There’s nothing new about senior executives in energy-intensive German companies warning that high energy costs might lead to them to relocate operations abroad, but it’s somewhat more unusual to one read of them suggesting that the relocations might reach such a scale that there could be serious negative repercussions for the country’s broader industrial sector.

The FT:

The chief executive of steelmaker Salzgitter has warned that Germany’s big energy users must commit to the country as a base to stave off the creeping deindustrialisation of Europe’s largest economy.

Gunnar Groebler, who joined Germany’s second-largest steelmaker two years ago, told the Financial Times that if manufacturers of materials needed by industry, such as steel or chemicals, were to leave the region due to high energy costs “you run the risk of losing the whole value chain” of production.

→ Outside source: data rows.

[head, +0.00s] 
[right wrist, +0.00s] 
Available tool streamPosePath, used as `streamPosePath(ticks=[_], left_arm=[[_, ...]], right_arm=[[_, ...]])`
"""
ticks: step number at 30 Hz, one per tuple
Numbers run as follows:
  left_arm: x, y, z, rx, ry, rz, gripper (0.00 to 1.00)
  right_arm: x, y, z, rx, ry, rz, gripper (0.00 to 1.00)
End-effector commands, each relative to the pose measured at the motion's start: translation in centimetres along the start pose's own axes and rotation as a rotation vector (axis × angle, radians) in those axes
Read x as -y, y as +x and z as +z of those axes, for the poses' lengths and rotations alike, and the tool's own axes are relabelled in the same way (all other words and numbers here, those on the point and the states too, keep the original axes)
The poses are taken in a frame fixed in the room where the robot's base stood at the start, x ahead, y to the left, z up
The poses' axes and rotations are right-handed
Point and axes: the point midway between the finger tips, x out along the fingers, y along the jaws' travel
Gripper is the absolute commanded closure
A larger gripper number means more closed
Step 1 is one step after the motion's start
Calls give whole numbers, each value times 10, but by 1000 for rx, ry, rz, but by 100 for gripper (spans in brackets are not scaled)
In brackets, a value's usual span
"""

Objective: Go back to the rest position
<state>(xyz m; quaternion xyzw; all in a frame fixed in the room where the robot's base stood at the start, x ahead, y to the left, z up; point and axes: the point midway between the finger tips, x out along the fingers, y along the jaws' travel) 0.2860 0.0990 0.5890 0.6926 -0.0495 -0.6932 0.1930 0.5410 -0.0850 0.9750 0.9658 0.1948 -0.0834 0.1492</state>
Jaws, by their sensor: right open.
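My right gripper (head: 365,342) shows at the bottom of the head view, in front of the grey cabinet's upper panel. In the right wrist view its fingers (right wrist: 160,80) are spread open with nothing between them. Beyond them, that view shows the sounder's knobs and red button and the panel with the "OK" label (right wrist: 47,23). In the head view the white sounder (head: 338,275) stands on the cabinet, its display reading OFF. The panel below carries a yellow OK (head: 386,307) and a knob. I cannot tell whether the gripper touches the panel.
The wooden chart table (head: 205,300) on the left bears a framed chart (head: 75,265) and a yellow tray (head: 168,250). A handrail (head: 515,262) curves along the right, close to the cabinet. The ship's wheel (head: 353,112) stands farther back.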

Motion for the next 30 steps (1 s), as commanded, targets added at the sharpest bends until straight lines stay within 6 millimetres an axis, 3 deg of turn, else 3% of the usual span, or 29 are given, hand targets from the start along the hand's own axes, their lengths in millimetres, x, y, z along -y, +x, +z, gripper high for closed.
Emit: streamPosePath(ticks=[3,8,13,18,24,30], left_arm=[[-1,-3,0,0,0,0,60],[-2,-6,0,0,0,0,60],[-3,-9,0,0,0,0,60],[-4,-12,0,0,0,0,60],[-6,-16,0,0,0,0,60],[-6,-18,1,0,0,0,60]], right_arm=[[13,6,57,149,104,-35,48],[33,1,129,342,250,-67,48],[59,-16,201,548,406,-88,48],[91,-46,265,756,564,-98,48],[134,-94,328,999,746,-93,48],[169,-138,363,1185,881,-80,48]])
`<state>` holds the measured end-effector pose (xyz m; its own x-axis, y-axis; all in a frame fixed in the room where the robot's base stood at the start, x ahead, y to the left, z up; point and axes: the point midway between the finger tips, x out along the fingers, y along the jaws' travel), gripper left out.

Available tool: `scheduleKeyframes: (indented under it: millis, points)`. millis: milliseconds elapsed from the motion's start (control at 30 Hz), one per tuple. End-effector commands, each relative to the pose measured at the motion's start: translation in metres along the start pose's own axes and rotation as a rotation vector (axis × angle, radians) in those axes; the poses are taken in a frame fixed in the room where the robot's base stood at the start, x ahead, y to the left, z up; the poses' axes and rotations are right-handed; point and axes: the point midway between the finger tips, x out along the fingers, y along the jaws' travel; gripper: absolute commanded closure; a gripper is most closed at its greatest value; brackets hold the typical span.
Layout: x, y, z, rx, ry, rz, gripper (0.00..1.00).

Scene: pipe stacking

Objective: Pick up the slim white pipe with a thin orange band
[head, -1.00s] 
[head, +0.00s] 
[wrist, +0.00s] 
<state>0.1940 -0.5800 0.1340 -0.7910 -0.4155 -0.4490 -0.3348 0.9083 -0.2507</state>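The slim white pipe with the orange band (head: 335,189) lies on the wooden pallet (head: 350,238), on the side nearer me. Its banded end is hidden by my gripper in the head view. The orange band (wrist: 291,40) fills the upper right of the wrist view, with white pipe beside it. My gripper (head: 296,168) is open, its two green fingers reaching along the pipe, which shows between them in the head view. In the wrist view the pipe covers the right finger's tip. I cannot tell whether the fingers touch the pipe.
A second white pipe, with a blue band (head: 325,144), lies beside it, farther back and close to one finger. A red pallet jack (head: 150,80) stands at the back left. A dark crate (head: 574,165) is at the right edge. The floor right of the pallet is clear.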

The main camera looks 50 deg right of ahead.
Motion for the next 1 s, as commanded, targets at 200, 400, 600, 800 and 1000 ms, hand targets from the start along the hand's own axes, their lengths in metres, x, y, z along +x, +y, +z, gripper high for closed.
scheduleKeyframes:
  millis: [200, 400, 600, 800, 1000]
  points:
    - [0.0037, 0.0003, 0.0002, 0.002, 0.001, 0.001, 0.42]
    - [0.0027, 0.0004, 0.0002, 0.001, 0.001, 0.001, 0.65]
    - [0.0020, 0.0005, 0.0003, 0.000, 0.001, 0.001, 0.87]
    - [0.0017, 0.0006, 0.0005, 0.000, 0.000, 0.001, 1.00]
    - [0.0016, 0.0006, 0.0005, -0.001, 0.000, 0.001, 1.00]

His comments come as 32 per cent of surveyed industrial companies in August told the German Chamber of Commerce and Industry (DIHK) that they favoured investment abroad over domestic expansion — double the 16 per cent identified in the previous year’s survey — amid concern over a future without cheap Russian gas.

That survey is just the latest reminder of how destructive Angela Merkel’s “energy turnaround” (Energiewende) — ditching nuclear energy, ploughing billions into renewables, and relying on “cheap” Russian gas — has proved.

Groebler appears to be suggesting that if enough of these energy-intensive companies scale down their domestic operations, the German businesses they supply (or are supplied by) might follow suit. If that were to occur, it’s not hard to see how Germany’s position as Europe’s manufacturing powerhouse could be severely harmed.

It’s often claimed that the economy’s “green transition” will be an abundant source of new jobs. Green jobs are certainly being created, but I wonder if there will be enough of them to compensate for the job losses caused by decarbonization.

Consider me skeptical.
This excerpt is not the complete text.